April 16, 2006

Flush, working on full house

85 eastern phoebe
86 warbling vireo
87 Louisiana waterthrush
88 golden-crowned kinglet
89 pileated woodpecker

APRIL 16, GRINDSTONE PARK, partly cloudy, 70—My home woods in Columbia are leafing out in spring green, redbuds linger at peak pink-purple, and wildflowers like wild sweet William, rue anemone, blue-eyed Mary, and trillium are out with others on the way. Also out are poison ivy and ticks.

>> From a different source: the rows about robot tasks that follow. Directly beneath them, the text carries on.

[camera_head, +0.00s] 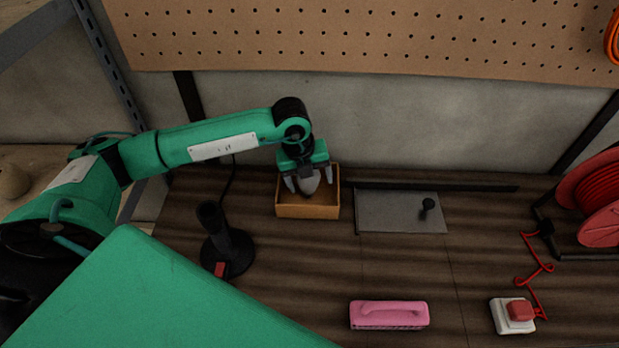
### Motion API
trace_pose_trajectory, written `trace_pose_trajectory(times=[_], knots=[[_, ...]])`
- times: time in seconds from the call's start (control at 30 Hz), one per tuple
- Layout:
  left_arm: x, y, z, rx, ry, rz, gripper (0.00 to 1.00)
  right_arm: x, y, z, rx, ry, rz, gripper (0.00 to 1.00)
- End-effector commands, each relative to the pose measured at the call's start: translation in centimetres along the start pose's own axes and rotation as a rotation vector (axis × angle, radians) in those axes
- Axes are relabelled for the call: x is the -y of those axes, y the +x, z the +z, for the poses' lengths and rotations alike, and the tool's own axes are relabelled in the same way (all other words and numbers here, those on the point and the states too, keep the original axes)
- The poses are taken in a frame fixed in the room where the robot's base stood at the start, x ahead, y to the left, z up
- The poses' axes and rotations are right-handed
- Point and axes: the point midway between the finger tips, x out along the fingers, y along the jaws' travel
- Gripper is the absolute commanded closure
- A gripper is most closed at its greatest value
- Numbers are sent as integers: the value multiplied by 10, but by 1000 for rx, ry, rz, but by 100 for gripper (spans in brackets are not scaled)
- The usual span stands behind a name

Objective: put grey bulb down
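The grey bulb (309,185) is at the small open wooden box (308,211), between the fingers of my left gripper (310,182). The gripper points down over the box from behind. Its two fingers stand apart on either side of the bulb and look spread wider than it. The upper part of the bulb is hidden under the gripper. I cannot tell whether the bulb rests on the box floor. My right gripper does not show.
A black stand with an upright tube (228,252) is left of the box. A grey plate (385,213) with a black knob lies to the right. A pink brush (389,314), a white socket (512,316) and a red cable reel (598,195) are farther off. The middle table is clear.

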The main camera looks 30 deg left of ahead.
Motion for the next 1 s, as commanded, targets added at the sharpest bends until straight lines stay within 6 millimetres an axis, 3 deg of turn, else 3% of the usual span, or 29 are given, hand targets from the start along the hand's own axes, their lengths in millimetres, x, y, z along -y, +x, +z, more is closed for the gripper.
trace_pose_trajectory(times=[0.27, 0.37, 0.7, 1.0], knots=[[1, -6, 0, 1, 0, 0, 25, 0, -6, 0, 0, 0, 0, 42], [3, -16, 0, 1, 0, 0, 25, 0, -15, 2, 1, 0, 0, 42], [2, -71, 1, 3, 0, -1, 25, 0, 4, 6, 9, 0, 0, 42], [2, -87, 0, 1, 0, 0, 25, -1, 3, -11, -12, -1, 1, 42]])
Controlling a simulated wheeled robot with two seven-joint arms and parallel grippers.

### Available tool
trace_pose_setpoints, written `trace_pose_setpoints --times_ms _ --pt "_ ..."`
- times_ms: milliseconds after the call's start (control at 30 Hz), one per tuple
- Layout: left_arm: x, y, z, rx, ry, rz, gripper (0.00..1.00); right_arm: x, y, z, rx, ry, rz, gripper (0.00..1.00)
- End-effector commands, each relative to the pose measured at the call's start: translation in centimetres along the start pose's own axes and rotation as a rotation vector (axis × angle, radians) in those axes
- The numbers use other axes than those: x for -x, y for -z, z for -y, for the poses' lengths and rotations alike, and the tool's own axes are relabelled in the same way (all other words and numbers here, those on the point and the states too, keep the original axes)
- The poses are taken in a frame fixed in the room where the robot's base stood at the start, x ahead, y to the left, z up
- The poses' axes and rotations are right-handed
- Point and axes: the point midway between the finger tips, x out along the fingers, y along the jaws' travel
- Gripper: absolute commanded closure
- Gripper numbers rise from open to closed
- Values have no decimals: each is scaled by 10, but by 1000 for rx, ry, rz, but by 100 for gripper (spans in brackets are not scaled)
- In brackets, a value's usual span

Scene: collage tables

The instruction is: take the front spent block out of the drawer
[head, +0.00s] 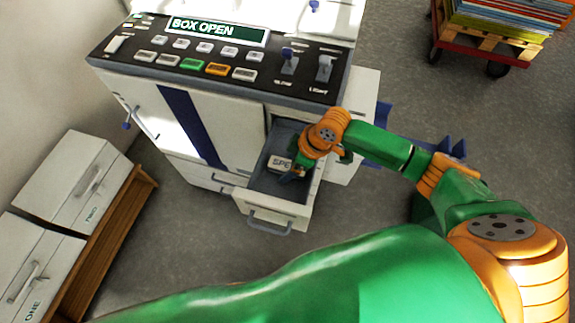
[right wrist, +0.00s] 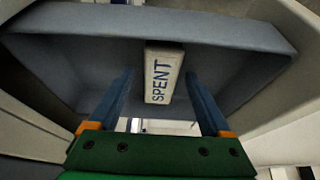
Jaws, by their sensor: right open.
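One white block marked SPENT (right wrist: 163,75) shows in the right wrist view, inside the grey-lined drawer (right wrist: 235,55). In the head view the block (head: 279,163) lies in the open drawer (head: 277,207), partly hidden by my right gripper (head: 291,176). My right gripper (right wrist: 160,98) is open, with its two blue fingers apart, one on each side of the block's lower end in the right wrist view. I see a gap between the block and each finger. I cannot tell a second block in the drawer. My left gripper is not in view.
The drawer belongs to a white machine (head: 160,110) whose panel display (head: 215,30) reads BOX OPEN. White boxes marked ONE (head: 30,255) and TWO (head: 75,180) stand on a wooden rack (head: 110,230) at left. A loaded cart (head: 490,45) stands at upper right. The drawer walls are close around my right gripper.

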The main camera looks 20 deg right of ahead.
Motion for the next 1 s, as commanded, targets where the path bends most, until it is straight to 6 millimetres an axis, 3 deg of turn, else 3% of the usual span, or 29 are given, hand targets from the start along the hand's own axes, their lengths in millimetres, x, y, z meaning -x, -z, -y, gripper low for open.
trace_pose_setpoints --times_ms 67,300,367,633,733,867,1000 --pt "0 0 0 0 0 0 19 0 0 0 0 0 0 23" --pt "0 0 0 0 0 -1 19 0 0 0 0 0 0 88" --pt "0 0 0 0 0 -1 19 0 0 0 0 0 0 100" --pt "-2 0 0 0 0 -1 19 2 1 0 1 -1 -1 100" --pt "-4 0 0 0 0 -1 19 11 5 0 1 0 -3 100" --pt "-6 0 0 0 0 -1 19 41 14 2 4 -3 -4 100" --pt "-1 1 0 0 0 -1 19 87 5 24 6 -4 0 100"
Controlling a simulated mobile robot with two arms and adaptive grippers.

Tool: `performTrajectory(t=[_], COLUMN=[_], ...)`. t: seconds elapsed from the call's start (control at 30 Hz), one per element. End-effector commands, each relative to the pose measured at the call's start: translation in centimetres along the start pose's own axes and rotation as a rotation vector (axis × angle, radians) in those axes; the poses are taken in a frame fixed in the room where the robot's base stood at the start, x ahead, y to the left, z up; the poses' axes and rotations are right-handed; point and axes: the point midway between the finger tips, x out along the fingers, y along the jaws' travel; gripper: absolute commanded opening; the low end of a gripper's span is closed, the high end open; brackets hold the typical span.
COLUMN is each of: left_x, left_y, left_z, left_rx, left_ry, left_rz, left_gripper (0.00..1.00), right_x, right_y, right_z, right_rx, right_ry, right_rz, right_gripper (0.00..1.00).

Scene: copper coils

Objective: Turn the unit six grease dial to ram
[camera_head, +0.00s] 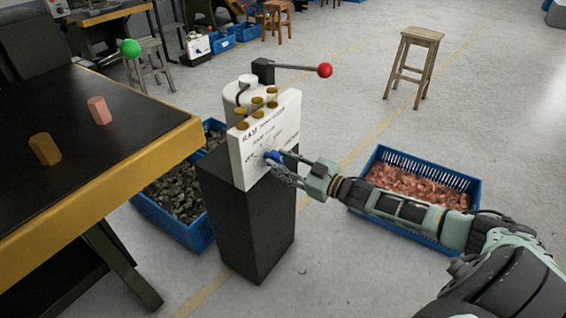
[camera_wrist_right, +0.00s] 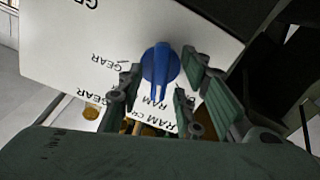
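A white panel (camera_head: 262,135) with RAM and GEAR lettering stands on a dark pedestal (camera_head: 250,222). A blue dial (camera_head: 271,156) is on its front face. In the right wrist view the dial (camera_wrist_right: 160,62) has a raised ridge running up and down. The ridge's lower end is by a small RAM label (camera_wrist_right: 152,99); a GEAR label (camera_wrist_right: 118,66) is to its left. My right gripper (camera_head: 279,163) is at the panel. Its fingers (camera_wrist_right: 162,78) are spread on both sides of the dial; I cannot tell whether they touch it. My left gripper is out of view.
A red-knobbed lever (camera_head: 324,70) and several brass caps (camera_head: 257,103) top the unit. A dark table (camera_head: 165,142) with two small blocks is at left. Blue crates (camera_head: 183,235) of scrap and copper (camera_head: 470,188) flank the pedestal. A stool (camera_head: 421,36) stands behind on open floor.

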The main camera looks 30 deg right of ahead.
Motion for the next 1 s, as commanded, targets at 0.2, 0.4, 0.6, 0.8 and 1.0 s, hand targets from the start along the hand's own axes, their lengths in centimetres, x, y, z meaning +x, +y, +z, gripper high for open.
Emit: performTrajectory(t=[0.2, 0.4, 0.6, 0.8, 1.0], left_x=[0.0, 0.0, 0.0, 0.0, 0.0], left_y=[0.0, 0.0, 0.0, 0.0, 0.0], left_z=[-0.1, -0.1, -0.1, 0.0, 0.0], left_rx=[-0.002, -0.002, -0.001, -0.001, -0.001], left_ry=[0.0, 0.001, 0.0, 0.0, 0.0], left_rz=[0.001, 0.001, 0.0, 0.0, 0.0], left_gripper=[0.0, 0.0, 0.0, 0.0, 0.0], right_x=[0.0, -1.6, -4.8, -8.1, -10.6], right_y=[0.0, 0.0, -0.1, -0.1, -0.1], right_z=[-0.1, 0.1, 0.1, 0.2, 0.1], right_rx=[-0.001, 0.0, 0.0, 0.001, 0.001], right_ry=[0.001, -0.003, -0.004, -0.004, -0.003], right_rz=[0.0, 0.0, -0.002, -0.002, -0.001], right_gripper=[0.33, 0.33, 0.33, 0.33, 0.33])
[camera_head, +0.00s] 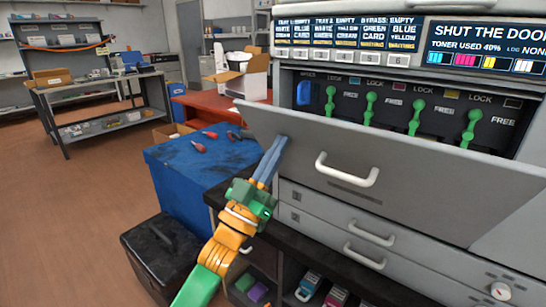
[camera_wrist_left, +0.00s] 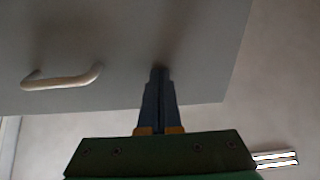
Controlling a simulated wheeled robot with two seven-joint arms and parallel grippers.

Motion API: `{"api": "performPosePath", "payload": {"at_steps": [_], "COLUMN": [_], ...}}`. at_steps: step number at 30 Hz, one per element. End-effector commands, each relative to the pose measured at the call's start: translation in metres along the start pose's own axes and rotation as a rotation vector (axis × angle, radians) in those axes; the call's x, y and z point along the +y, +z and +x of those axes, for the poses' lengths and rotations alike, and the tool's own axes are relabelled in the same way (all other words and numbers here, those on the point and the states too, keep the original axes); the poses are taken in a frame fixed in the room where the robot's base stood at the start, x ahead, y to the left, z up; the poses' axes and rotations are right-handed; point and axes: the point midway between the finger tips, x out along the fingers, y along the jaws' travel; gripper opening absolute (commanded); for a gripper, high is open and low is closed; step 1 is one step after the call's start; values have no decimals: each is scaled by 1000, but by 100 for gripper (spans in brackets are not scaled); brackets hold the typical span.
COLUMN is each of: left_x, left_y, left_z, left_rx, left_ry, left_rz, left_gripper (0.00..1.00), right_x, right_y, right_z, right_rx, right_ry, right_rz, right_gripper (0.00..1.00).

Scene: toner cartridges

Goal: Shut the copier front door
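The copier front door (camera_head: 300,145) is a wide grey panel with a white handle (camera_head: 347,170). It stands partly open, its top edge tilted out from the copier (camera_head: 490,90). The bay behind it shows green levers (camera_head: 416,115) and one blue lever (camera_head: 330,100). My left gripper (camera_head: 282,143) is shut and empty, its fingertips at the outer face of the door, left of the handle. In the left wrist view, the closed fingers (camera_wrist_left: 158,75) overlap the grey door (camera_wrist_left: 130,30) near its edge; I cannot tell whether they touch. My right gripper is out of view.
The copier's display (camera_head: 490,48) reads "SHUT THE DOOR". Drawers with handles (camera_head: 369,234) lie below the door. A blue-topped table (camera_head: 180,175) stands at left with small red items. A black bin (camera_head: 160,255) is on the floor. Open floor extends left.

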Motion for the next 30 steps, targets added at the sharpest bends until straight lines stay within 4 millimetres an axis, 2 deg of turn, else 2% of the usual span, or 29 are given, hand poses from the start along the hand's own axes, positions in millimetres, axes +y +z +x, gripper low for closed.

Songbirds are back—for the first time this year I looked at warblers and vireos in the field guide. Familiar year-round birds are now in breeding plumage, the male goldfinch transformed from dull to bright yellow. I can see it's time for some more intensive CD study than I've been doing, because this is the season of Small Birds High Up in Trees, and recognizing songs and calls is key. Good birders find most of their species by voice, not sight. The Grindstone woods are so close to home I actually returned and listened to 10-12 songs before hitting the woods again—no immediate payoff, though.

The day's best moment was the pileated woodpecker. With the ivory-billed woodpecker in the news so much recently, it felt like a minor demigod version of the "Lord God bird" (ivorybill nickname). Over at Eagle Bluffs, I hear reports of cormorants, pelicans, and sandpipers. Today I voted for spring woods and wasn't sorry.